Manipulation episode records
+++
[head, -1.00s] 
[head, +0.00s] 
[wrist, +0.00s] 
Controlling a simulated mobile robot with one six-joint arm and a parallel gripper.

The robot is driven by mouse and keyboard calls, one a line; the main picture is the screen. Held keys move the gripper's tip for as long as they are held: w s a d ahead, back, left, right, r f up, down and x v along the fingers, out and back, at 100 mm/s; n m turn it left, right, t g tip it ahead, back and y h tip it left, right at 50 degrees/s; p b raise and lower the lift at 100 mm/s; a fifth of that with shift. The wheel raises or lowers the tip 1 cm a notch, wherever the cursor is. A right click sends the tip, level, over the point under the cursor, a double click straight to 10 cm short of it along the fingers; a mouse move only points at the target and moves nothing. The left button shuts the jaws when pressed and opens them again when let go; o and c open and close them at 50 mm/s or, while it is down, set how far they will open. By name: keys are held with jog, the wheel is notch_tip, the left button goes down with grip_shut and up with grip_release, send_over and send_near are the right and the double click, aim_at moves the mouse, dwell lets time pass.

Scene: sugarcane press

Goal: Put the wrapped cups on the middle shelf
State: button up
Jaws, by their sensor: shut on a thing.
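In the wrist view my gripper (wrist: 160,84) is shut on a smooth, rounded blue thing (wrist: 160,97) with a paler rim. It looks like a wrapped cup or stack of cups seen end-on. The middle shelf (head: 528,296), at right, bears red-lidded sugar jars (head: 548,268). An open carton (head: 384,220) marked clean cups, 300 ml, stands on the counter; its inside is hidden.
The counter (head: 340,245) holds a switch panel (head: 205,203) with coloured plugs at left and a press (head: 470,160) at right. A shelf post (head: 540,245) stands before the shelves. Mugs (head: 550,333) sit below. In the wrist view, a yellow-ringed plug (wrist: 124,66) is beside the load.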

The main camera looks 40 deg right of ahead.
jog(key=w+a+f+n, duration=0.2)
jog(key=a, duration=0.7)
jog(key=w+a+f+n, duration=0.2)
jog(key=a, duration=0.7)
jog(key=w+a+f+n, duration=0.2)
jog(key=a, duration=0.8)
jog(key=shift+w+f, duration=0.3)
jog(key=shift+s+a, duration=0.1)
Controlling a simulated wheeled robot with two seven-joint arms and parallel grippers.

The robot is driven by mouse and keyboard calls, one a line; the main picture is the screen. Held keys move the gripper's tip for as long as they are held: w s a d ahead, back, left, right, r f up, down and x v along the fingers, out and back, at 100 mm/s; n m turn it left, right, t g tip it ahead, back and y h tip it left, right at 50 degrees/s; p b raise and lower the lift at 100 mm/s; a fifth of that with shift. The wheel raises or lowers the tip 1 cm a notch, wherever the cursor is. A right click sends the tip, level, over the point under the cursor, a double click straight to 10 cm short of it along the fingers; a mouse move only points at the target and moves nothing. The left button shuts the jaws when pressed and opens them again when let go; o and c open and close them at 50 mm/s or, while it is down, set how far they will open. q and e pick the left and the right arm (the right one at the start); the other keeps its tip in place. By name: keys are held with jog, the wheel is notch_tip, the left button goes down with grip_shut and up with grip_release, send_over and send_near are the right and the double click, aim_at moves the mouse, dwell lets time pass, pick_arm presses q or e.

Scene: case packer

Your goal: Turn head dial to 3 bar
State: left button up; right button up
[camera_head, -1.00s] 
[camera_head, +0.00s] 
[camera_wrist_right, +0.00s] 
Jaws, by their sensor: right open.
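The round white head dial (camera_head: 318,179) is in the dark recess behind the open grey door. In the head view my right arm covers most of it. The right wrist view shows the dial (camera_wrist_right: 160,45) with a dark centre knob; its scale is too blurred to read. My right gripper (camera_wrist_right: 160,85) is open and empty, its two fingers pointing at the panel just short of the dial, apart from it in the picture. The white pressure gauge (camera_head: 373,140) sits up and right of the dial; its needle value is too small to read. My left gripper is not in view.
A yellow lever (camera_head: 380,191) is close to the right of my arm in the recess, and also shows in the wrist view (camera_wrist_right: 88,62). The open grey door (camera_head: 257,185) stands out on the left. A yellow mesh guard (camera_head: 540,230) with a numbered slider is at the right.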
+++
| Problem details |
List all lines above in which the string "simulated" appears.

| Response below |
Controlling a simulated mobile robot with one six-joint arm and a parallel gripper.
Controlling a simulated wheeled robot with two seven-joint arms and parallel grippers.

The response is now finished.